WHAT IS REQUIRED >> Write out each line exactly as given. Leave the pictures out of your copy.

─── SUPPLIED MATERIAL ───

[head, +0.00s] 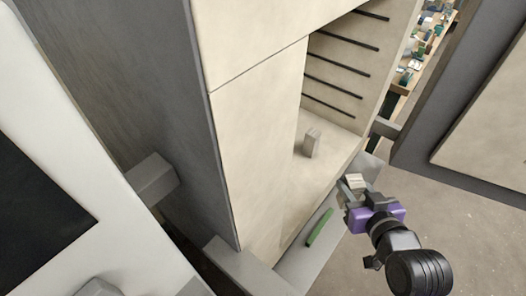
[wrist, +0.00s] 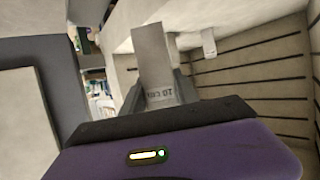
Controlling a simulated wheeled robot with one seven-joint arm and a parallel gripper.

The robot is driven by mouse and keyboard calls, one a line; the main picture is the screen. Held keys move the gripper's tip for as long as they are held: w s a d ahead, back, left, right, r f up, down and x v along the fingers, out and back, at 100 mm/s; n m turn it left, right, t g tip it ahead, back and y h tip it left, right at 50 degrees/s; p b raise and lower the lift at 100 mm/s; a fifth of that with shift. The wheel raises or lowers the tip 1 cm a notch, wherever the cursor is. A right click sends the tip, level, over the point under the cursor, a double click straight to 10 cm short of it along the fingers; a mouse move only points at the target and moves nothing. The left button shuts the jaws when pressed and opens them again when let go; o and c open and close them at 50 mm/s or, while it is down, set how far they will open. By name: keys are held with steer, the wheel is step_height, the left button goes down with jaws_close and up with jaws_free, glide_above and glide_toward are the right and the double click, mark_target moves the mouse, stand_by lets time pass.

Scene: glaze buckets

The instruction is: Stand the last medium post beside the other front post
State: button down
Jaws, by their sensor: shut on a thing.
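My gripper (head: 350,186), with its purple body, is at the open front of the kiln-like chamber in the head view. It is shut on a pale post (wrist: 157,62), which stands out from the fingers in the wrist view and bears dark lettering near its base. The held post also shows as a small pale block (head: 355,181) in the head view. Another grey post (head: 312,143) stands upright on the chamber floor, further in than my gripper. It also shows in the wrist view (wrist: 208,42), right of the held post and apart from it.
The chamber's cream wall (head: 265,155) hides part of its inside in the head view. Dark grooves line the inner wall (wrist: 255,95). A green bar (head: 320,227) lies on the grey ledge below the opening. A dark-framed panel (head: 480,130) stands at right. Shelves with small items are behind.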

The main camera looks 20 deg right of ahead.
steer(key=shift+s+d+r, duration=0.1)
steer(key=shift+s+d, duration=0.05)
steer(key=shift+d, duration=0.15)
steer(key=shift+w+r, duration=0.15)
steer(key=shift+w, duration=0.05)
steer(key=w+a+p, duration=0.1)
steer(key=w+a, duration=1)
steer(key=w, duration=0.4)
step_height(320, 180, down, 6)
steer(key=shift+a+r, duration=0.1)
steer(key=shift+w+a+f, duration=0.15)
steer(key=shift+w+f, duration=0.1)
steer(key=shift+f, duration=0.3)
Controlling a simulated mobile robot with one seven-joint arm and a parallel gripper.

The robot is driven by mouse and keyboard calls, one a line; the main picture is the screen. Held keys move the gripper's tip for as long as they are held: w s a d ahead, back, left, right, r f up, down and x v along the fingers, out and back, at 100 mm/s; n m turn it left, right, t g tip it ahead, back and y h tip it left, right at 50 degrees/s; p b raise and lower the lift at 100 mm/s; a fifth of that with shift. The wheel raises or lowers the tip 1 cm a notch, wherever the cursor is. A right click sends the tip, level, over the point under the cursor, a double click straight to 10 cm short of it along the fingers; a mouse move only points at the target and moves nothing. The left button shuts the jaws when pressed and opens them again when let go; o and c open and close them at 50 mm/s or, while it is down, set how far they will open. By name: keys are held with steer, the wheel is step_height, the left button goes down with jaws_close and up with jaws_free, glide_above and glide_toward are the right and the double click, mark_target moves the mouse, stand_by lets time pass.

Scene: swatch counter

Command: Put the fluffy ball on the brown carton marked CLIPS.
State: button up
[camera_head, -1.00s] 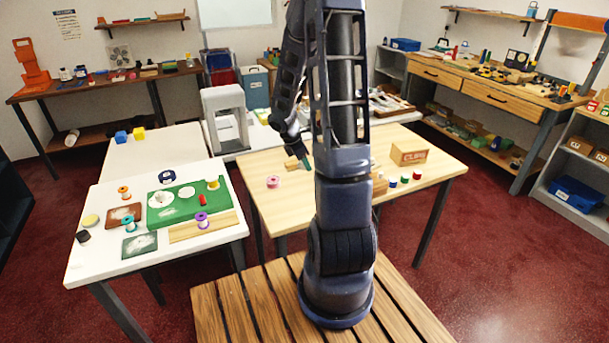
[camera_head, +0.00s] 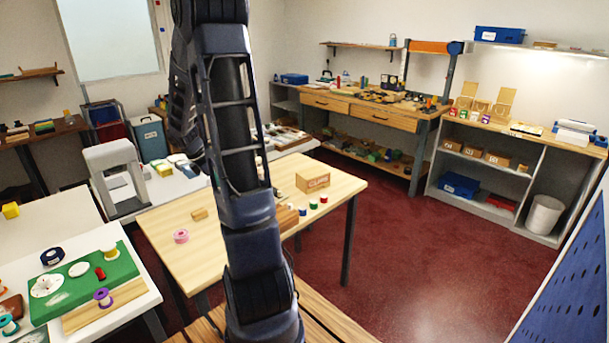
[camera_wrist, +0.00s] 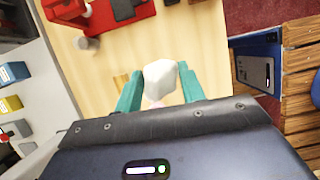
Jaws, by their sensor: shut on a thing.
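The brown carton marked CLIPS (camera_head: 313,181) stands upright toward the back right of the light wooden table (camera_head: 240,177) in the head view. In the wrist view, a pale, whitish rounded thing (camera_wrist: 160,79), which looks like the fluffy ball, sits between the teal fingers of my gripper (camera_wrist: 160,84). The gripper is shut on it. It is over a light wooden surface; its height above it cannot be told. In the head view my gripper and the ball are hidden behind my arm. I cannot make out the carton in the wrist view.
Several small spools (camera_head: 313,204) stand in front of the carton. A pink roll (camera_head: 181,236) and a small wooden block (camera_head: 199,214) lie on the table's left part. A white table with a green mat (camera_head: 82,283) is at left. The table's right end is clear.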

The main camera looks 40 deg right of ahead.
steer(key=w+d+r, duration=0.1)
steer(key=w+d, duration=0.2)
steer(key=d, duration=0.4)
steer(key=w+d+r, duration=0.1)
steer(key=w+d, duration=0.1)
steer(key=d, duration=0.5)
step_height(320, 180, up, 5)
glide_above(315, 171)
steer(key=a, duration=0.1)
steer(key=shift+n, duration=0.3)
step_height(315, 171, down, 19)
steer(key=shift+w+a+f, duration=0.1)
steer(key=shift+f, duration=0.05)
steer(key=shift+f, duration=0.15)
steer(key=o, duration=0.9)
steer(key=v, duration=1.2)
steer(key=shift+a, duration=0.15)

───

COMPLETE ANSWER >>
[head, +0.00s] 
[wrist, +0.00s] 
Controlling a simulated wheeled robot with one seven-joint arm and a parallel gripper.

The robot is driven by mouse and keyboard calls, one a line; the main picture is the screen. Held keys move the gripper's tip for as long as they are held: w s a d ahead, back, left, right, r f up, down and x v along the fingers, out and back, at 100 mm/s; n m turn it left, right, t g tip it ahead, back and y h tip it left, right at 50 degrees/s; p b raise and lower the lift at 100 mm/s; a fifth of that with shift. The wheel raises or lowers the tip 1 cm a notch, wherever the cursor is. A right click sends the tip, level, over the point under the cursor, a double click straight to 10 cm short of it along the fingers; a mouse move only points at the target and moves nothing. The left button shuts the jaws when pressed and opens them again when let go; o and c open and close them at 50 mm/s or, while it is down, set how far they will open. By name: keys are held with steer, the wheel is step_height, the left button goes down with jaws_close and up with jaws_free, glide_above and glide_toward are the right and the double click, mark_target moves the mouse, stand_by lets time pass.

Scene: glaze buckets

The instruction is: Stand the last medium post beside the other front post
State: button down
Jaws, by their sensor: shut on a thing.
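My gripper (head: 350,186), with its purple body, is at the open front of the kiln-like chamber in the head view. It is shut on a pale post (wrist: 157,62), which stands out from the fingers in the wrist view and bears dark lettering near its base. The held post also shows as a small pale block (head: 355,181) in the head view. Another grey post (head: 312,143) stands upright on the chamber floor, further in than my gripper. It also shows in the wrist view (wrist: 208,42), right of the held post and apart from it.
The chamber's cream wall (head: 265,155) hides part of its inside in the head view. Dark grooves line the inner wall (wrist: 255,95). A green bar (head: 320,227) lies on the grey ledge below the opening. A dark-framed panel (head: 480,130) stands at right. Shelves with small items are behind.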

The main camera looks 20 deg right of ahead.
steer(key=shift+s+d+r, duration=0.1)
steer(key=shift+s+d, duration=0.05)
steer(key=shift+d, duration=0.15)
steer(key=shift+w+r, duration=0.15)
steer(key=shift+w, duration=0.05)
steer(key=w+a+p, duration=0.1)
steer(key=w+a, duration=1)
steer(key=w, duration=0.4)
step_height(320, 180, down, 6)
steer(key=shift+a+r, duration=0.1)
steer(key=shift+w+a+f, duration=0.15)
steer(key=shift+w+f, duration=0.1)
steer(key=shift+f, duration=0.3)
Controlling a simulated mobile robot with one seven-joint arm and a parallel gripper.

The robot is driven by mouse and keyboard calls, one a line; the main picture is the screen. Held keys move the gripper's tip for as long as they are held: w s a d ahead, back, left, right, r f up, down and x v along the fingers, out and back, at 100 mm/s; n m turn it left, right, t g tip it ahead, back and y h tip it left, right at 50 degrees/s; p b raise and lower the lift at 100 mm/s; a fifth of that with shift. The wheel raises or lowers the tip 1 cm a notch, wherever the cursor is. A right click sends the tip, level, over the point under the cursor, a double click straight to 10 cm short of it along the fingers; a mouse move only points at the target and moves nothing. The left button shuts the jaws when pressed and opens them again when let go; o and c open and close them at 50 mm/s or, while it is down, set how far they will open. By name: keys are held with steer, the wheel is step_height, the left button goes down with jaws_close and up with jaws_free, glide_above and glide_toward are the right and the double click, mark_target moves the mouse, stand_by lets time pass.

Scene: swatch counter

Command: Put the fluffy ball on the brown carton marked CLIPS.
State: button up
[camera_head, -1.00s] 
[camera_head, +0.00s] 
[camera_wrist, +0.00s] 
Jaws, by their sensor: shut on a thing.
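The brown carton marked CLIPS (camera_head: 313,181) stands upright toward the back right of the light wooden table (camera_head: 240,177) in the head view. In the wrist view, a pale, whitish rounded thing (camera_wrist: 160,79), which looks like the fluffy ball, sits between the teal fingers of my gripper (camera_wrist: 160,84). The gripper is shut on it. It is over a light wooden surface; its height above it cannot be told. In the head view my gripper and the ball are hidden behind my arm. I cannot make out the carton in the wrist view.
Several small spools (camera_head: 313,204) stand in front of the carton. A pink roll (camera_head: 181,236) and a small wooden block (camera_head: 199,214) lie on the table's left part. A white table with a green mat (camera_head: 82,283) is at left. The table's right end is clear.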

The main camera looks 40 deg right of ahead.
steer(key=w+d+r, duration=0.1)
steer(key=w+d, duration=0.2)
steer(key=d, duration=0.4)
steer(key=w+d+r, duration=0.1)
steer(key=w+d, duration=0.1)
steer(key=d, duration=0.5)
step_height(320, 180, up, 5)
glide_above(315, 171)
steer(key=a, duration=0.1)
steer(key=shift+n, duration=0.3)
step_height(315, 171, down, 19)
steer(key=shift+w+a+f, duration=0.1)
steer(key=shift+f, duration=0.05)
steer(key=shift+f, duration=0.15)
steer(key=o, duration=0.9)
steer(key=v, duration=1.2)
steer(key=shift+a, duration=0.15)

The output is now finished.